Data records
>>

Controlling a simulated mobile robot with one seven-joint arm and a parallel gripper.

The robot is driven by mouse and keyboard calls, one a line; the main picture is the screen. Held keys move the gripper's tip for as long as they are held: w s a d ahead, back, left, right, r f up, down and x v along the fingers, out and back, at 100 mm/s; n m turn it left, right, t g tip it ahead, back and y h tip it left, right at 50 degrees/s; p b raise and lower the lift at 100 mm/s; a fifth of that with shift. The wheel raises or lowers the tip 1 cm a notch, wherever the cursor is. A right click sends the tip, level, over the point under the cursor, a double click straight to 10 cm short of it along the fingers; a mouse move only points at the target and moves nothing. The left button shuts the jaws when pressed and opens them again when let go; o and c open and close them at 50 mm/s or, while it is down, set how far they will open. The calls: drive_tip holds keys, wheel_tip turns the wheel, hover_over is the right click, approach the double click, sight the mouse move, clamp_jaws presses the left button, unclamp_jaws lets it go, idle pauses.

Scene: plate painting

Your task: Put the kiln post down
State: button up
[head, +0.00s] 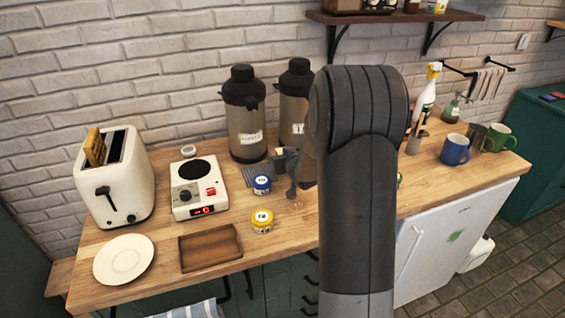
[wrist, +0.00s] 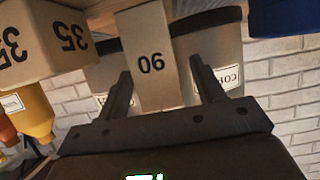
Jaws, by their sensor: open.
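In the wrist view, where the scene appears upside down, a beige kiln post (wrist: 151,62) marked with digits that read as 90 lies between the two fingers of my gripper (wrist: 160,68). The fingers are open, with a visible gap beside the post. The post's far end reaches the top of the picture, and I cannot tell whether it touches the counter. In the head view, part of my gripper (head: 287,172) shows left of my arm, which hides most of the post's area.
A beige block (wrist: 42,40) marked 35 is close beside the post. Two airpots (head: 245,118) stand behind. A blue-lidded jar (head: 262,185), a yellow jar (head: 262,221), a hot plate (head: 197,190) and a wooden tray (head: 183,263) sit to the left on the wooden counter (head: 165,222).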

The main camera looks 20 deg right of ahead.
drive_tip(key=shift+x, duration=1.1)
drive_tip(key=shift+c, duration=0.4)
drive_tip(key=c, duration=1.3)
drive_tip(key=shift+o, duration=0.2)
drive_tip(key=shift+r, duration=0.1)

<<
>>

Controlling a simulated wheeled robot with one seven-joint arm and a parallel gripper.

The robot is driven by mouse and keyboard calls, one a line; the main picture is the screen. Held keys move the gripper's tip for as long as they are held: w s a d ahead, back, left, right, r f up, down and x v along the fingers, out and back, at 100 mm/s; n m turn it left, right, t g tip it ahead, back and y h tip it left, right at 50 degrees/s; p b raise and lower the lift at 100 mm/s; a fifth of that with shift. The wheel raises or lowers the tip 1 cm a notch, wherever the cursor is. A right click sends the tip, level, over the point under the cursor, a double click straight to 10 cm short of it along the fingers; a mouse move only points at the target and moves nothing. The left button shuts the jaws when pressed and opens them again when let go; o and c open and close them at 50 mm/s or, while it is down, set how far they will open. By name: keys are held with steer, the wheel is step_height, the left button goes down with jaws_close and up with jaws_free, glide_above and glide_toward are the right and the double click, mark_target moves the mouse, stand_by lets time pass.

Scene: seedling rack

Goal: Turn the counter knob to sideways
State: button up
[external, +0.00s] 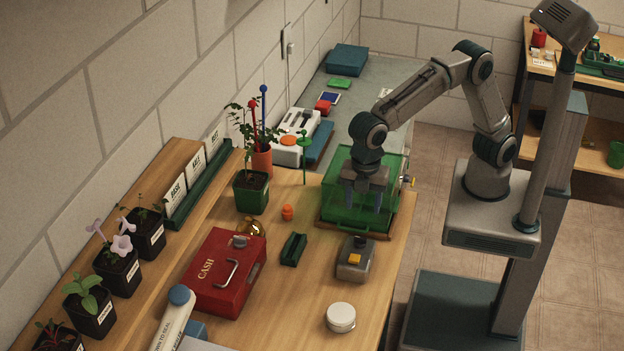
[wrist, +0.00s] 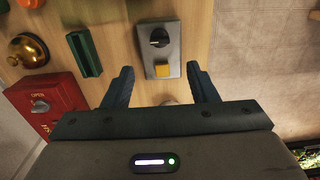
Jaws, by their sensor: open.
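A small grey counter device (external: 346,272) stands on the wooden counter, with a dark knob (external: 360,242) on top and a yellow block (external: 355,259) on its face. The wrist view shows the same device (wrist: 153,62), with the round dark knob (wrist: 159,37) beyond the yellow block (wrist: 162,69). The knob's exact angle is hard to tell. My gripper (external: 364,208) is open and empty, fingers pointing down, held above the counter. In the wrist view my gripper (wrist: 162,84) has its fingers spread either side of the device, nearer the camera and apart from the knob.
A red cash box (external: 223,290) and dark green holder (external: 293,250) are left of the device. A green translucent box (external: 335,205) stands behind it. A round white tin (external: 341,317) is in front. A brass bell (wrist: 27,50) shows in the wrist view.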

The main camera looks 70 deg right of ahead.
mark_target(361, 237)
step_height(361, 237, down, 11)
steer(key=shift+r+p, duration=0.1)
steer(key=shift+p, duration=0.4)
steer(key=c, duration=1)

<<
>>

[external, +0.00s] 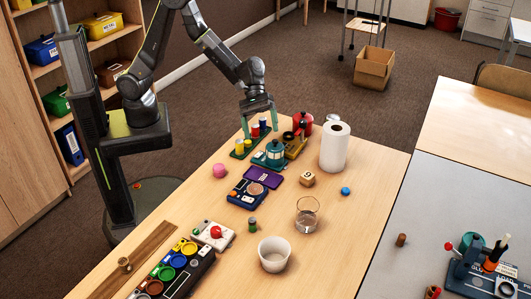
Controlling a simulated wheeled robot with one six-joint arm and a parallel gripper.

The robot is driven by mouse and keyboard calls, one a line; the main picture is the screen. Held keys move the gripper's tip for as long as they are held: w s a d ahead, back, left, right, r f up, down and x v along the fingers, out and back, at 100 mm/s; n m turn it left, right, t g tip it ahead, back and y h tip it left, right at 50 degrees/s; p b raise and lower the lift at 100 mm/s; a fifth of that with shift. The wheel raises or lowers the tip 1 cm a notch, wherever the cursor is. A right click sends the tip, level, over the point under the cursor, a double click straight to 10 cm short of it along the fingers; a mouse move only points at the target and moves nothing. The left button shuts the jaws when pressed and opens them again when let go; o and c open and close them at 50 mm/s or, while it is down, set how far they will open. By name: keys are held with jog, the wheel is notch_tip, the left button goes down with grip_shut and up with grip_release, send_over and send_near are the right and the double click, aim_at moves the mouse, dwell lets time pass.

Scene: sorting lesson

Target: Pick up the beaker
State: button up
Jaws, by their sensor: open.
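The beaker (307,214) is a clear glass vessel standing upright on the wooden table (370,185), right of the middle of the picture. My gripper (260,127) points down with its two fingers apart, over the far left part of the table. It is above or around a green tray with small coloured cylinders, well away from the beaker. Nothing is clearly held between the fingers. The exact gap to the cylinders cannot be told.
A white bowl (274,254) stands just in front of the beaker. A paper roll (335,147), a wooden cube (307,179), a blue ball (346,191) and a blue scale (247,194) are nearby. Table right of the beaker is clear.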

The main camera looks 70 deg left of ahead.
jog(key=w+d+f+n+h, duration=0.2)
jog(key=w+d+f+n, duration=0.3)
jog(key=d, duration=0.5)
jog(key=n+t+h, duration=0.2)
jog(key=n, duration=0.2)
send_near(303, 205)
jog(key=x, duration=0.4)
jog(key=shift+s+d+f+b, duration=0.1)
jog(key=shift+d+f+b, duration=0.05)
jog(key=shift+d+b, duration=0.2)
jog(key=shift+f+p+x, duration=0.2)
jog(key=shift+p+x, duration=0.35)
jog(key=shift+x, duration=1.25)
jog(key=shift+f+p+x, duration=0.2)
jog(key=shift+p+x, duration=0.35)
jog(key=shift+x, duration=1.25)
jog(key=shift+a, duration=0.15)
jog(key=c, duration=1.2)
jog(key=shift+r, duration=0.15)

<<

The request
State the number of lines in the preceding entries that include the word "wheeled". Provide nothing else.

Result of this task
2